The PNC Financial Services Group, Inc.

249 Fifth Avenue

Pittsburgh, Pennsylvania 15222-2707

 

Re: The PNC Financial Services Group, Inc.

Registration Statement on Form S-8 Relating to The PNC Financial

Services Group, Inc. 1996 Executive Incentive Award Plan

Ladies and Gentlemen:

I am Chief Governance Counsel and Corporate Secretary of The PNC Financial Services Group, Inc., a Pennsylvania corporation (the “Company”) and in that capacity have acted as counsel for the Company in connection with the preparation of a registration statement on Form S-8 (the “Registration Statement”) to be filed with the Securities and Exchange Commission (the “Commission”) under the Securities Act of 1933, as amended (the “Act”), relating to 250,000 shares of PNC’s common stock, par value $5.00 per share (the “Common Stock”), to be issued under The PNC Financial Services Group, Inc. 1996 Executive Incentive Award Plan (the “Plan”).

I have reviewed such corporate records and other documents relating to the Company and certificates of public officials and officers of the Company that I have deemed necessary under the circumstances as a basis for the opinions hereinafter expressed.
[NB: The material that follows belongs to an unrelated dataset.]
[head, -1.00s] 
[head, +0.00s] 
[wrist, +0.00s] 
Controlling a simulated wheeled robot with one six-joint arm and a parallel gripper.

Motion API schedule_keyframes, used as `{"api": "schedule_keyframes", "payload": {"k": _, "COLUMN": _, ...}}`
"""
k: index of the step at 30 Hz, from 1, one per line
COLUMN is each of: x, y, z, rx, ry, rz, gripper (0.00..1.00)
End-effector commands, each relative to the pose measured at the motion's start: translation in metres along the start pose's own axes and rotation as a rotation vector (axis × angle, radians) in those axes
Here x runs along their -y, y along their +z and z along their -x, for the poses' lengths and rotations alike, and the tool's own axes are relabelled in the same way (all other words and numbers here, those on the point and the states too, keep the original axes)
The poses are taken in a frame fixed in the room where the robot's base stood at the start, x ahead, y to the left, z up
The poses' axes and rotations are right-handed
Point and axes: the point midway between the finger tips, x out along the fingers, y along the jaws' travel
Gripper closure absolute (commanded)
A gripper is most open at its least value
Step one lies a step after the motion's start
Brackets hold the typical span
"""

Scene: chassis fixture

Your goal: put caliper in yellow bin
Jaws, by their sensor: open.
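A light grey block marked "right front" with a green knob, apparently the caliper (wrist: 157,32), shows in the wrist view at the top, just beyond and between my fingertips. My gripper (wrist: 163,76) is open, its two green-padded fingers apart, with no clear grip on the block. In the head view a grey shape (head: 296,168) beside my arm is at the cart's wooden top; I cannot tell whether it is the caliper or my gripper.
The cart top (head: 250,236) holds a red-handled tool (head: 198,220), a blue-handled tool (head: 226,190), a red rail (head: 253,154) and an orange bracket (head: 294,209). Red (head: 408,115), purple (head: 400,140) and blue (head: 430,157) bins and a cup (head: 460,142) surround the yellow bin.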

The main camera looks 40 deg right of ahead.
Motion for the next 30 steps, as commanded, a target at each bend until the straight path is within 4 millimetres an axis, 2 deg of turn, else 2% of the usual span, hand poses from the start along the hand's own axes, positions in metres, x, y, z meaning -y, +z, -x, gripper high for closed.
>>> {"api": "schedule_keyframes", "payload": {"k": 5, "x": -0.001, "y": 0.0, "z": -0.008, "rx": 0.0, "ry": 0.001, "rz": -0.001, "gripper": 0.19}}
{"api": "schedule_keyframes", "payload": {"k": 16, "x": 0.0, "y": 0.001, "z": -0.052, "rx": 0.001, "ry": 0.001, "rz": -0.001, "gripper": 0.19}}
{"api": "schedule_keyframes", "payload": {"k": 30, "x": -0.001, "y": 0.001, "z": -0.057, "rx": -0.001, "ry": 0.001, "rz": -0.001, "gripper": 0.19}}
In making such examination and rendering the opinions set forth below, I have assumed: (i) the genuineness and authenticity of all signatures on original documents; (ii) the authenticity of all documents submitted to me as originals; (iii) the conformity to originals of all documents submitted to me as certified, telecopied or reproduced copies and the authenticity of the originals of such documents; (iv) the accuracy, completeness and authenticity of certificates or letters of public officials; and (v) the due authorization, execution and delivery of all documents (except the due authorization, execution and delivery by the Company), where authorization, execution and delivery are prerequisites to the effectiveness of such documents.

Based upon the foregoing, it is my opinion that the shares of Common Stock covered by the Registration Statement are duly authorized, and when issued and delivered by the Company in accordance with the terms of the Plan, will be validly issued, fully paid and non-assessable.
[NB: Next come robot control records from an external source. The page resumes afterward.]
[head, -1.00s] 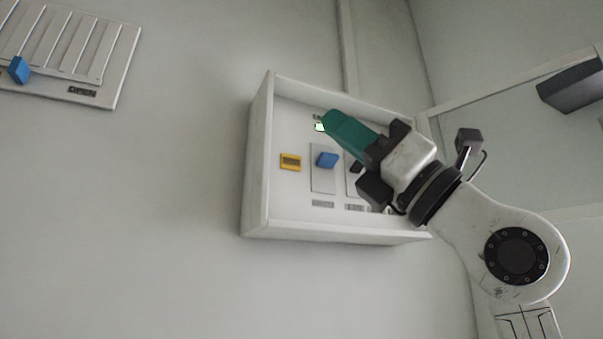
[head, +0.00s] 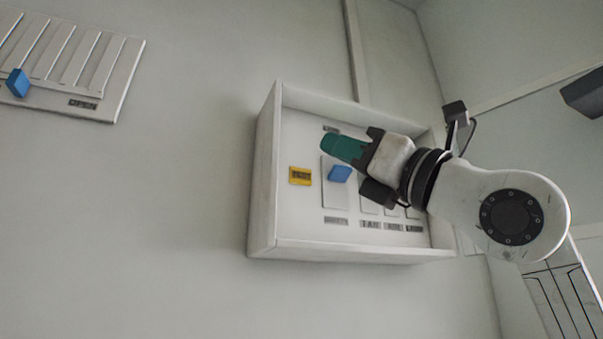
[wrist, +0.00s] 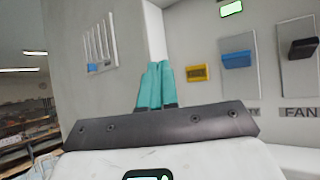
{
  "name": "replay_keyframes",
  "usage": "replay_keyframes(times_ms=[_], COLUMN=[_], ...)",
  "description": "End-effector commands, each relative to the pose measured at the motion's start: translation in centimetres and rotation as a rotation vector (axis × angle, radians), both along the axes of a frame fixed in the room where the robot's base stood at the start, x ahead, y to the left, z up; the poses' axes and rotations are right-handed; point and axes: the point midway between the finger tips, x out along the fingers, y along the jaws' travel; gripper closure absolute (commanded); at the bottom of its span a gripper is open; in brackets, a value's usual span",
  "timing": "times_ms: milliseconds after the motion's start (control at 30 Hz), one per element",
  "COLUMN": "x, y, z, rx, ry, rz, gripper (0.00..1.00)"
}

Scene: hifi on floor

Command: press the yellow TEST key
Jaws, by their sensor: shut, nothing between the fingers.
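The yellow TEST key (head: 300,176) is on the left part of the panel inside a white wall box (head: 262,180). It also shows in the wrist view (wrist: 197,73), just right of my fingertips. My gripper (head: 330,146) has green fingers and is shut and empty. In the head view its tips are up and to the right of the key, over the panel, and appear apart from the key. A blue switch (head: 340,173) is right of the key and also shows in the wrist view (wrist: 237,59).
More switch plates and labels (head: 395,226) lie right of the blue switch, partly behind my arm. A dark switch (wrist: 303,47) and a lit green display (wrist: 231,9) show in the wrist view. A slatted wall panel (head: 70,60) is at upper left.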

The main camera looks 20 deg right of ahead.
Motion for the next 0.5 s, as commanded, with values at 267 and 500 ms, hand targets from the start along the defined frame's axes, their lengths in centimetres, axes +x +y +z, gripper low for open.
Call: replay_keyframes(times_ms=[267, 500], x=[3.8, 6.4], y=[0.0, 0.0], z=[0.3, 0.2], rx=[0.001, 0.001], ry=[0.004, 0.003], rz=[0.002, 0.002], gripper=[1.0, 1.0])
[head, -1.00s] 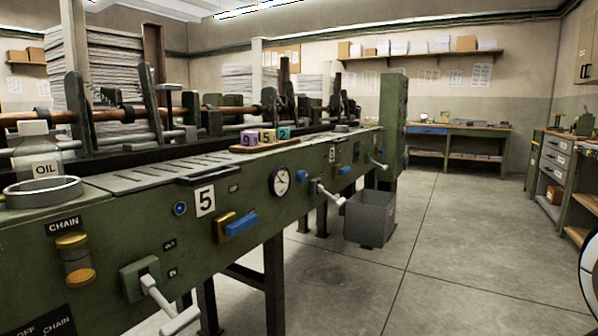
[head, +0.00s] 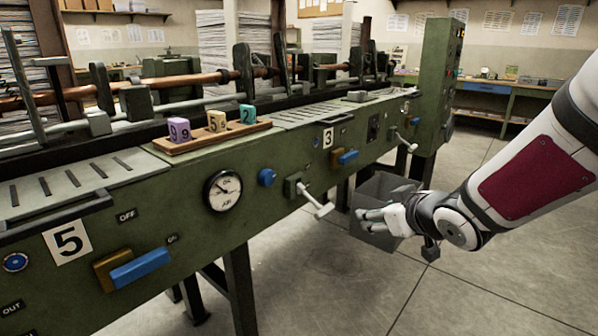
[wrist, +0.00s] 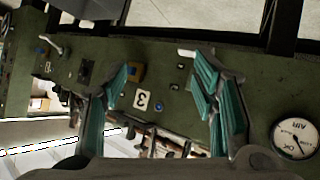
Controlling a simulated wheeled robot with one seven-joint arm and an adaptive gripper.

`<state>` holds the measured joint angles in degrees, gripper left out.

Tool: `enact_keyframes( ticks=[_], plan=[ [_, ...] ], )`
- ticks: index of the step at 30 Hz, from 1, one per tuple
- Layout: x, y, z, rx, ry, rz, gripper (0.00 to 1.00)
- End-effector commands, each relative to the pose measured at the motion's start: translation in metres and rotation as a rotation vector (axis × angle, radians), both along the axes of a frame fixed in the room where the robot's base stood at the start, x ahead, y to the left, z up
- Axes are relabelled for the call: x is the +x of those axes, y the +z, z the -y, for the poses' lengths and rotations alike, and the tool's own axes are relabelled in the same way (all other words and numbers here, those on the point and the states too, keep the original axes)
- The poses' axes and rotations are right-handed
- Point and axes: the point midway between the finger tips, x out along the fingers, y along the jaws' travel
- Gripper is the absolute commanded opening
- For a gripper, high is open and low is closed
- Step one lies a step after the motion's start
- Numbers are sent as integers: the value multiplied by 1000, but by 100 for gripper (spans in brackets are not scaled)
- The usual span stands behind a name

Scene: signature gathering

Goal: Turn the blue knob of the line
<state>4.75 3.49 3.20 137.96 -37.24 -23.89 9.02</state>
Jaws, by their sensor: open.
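The round blue knob (head: 267,177) sits on the green front panel of the line, between the AIR gauge (head: 223,191) and a white-handled lever (head: 315,200). My gripper (head: 364,221) is to the right of the knob in the head view, apart from it, in front of the grey bin. In the wrist view my gripper (wrist: 160,80) is open and empty, with its teal pads spread before the panel. The gauge (wrist: 297,138) shows at right there. I cannot make out the round knob in the wrist view; the right finger covers part of the panel.
Other blue parts are a bar handle (head: 140,268) by the 5 plate, a ringed button (head: 15,262) and a bar handle (head: 348,156) near the 3 plate. A grey bin (head: 385,190) stands beside the line. The concrete floor (head: 500,275) is clear at the lower right.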

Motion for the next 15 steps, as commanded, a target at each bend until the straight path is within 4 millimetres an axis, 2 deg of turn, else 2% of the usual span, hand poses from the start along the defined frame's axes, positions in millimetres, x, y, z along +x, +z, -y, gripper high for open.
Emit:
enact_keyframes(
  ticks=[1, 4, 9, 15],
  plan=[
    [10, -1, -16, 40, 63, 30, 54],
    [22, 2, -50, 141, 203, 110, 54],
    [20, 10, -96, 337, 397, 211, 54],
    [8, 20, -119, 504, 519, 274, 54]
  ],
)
I express no opinion with respect to the laws of any jurisdiction other than the laws of the Commonwealth of Pennsylvania.

I hereby consent to the use of this opinion as Exhibit 5.1 to the Registration Statement. In giving such opinion, I do not thereby admit that I am acting within the category of persons whose consent is required under Section 7 of the Act or the rules or regulations of the Commission thereunder.